In India, it has been seen that most people either avoid planning for their retirement, or don’t give it as much thought as may be required. There are several reasons for this. We have listed down some of the more important reasons why they may have been avoiding the important concepts of Retirement Planning.
1. It’s too soon: A very common excuse people give for not planning their retirement is it’s too early to start for, they still have a lot of time to do that. And this is not right at all, as the late you start, the lesser corpus you will have at retirement. So, it is advisable that you should start early so that you can have the desired corpus at the end which would be able to meet your financial needs.
2. It’s too late: Some people give the argument that they have been late already for planning their retirement, so it doesn’t make sense right now to start.
It’s better to start late rather than not starting at all, because habits of disciplined savings & investments for some years can create a decent corpus for one together with beating inflation.
3. Not understand Retirement Planning: People are not fully aware of how they can start the planning and what options they have for parking their savings. They don’t know how much they need to save, how much corpus they require after retirement. One simple solution to that is to reach out to an expert for help, i.e a retirement planner or an advisor who understands the concepts of financial planning and guides you in terms of savings and investments according to your risk profile & goals.
There are many options available to individuals for parking their savings including Bank Fixed deposits, Annuity plans, NPS, EPF, Mutual fund SIPs, LIC Pension plans, Atal pension yojana for unorganized sector, etc. One should research the returns these schemes offer before putting their money into them.
4. Not able to save much: An argument most people have for not planning their retirement is that they don’t save much. It is advisable to first take out the money for savings from your monthly income then plan your expenses with the rest, that way developing a disciplined approach of savings can even help you plan your expenses well.
One should try to increase the amount he saves as and when his income rises and also increase his investments so as to reach his goals on time.
5. They don’t need to: Some people believe that they do not need to plan for their retirement as they are well off financially or their children will take care of them.
Being financially healthy now alone cannot prepare you well for your retirement as with passing years inflation is also rising, one should plan for the investments that can offer him inflation-adjusted returns on his savings.
The future is full of uncertainties, and it would not be right to assume that your children would be able to manage your expenses along with theirs.
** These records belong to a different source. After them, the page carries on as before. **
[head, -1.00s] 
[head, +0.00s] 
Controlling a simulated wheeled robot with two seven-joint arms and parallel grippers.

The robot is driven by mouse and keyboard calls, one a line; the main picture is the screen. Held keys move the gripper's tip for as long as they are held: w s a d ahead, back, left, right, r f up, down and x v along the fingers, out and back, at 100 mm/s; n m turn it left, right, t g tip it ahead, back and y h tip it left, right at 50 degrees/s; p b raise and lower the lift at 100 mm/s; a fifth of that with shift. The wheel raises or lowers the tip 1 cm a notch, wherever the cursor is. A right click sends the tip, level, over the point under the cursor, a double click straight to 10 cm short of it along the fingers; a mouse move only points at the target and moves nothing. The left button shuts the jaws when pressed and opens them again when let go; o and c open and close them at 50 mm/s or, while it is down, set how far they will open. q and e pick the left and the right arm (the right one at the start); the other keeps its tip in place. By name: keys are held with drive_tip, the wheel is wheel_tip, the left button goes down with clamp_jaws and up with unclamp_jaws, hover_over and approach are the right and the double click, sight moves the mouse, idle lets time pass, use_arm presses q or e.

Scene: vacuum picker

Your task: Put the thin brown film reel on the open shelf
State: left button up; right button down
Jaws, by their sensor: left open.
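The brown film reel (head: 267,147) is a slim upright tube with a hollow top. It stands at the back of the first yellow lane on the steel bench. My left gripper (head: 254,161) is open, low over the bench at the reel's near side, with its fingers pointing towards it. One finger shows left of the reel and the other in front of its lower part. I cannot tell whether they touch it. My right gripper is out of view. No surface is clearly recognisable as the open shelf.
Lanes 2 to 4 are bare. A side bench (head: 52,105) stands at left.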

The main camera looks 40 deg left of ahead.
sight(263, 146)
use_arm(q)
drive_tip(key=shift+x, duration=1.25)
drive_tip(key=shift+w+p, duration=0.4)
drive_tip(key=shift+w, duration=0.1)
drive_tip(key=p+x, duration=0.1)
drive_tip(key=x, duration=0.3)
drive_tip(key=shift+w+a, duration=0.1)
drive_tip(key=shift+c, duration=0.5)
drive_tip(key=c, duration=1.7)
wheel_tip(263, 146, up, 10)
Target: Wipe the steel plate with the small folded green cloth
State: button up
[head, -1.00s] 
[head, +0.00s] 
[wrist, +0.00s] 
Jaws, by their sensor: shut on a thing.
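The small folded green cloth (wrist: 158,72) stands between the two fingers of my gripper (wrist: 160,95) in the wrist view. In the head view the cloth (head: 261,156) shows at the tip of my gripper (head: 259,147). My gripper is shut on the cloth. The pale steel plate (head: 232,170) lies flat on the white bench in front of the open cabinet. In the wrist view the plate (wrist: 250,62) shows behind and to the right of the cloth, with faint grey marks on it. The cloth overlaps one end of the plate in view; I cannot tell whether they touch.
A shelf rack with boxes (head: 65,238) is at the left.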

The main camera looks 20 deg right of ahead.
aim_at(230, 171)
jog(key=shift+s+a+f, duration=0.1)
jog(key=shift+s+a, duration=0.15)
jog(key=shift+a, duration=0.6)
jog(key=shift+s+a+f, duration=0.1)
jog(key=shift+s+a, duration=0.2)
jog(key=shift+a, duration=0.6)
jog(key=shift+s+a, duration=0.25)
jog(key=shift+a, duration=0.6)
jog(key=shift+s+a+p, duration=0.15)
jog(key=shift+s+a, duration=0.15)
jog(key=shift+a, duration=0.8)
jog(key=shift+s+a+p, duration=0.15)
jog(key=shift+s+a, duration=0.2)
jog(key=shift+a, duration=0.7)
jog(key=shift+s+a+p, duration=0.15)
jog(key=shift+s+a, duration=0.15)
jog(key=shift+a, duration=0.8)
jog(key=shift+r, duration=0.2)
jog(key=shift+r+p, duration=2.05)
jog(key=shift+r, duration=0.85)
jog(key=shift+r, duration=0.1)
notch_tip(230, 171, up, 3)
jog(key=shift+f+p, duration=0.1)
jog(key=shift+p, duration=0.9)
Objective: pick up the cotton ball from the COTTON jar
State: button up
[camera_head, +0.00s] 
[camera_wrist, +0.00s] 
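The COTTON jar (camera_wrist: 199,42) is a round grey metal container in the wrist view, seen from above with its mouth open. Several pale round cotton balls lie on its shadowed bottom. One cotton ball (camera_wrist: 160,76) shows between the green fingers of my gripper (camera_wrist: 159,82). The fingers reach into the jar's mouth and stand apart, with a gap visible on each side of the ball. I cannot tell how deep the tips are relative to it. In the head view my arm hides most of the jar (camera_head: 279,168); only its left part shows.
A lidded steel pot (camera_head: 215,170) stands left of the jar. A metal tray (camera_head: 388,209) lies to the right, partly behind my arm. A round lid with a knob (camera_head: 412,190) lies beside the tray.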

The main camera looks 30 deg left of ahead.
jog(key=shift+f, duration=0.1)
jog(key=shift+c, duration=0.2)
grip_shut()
So, one should be fully prepared to manage his expenses with the corpus he created for retirement.
These are some of the arguments that people give for not planning their retirement. Understanding the importance of building a retirement corpus will help an individual plan and prepare well to avoid facing financial problems after retirement. Starting early helps to save the desired corpus that one may require after retirement to meet his needs.
Q1. Is it better to invest in equity for retirement planning or in debt?
A1. The choice of asset class depends on your risk return profile and your life stage. If you are young and independent, and retirement is still some distance away, probably a higher portion to equity is justified. However, the closer you get to retirement, the more the allocation should shift to fixed income products.
Q2. Is the National Pension Scheme a good option for retirement?
A2. The basic idea of the National Pension Scheme or the NPS is to encourage investors to save for their retirement. It allows the investor to invest on a regular basis during his working years. At the time of retirement, you can withdraw a portion in lumpsum. This can be used for any obligations, or the same could be reinvested in regular income paying products. The balance is converted into an annuity which serves as great tool for regular income. What’s even better with regards to NPS is the income tax deduction available under section 80C for investments made in NPS.
Q3. What are the points I must consider for retirement planning?
A3. One of the most important points to consider while preparing for retirement planning is to start early. The earlier one starts, the easier it is to build a good corpus. One must also remember to diversify according to his risk-return portfolio. Thirdly, you cannot ignore inflation when planning for retirement expenses. These are some of the major things to keep in mind, though there are a few more.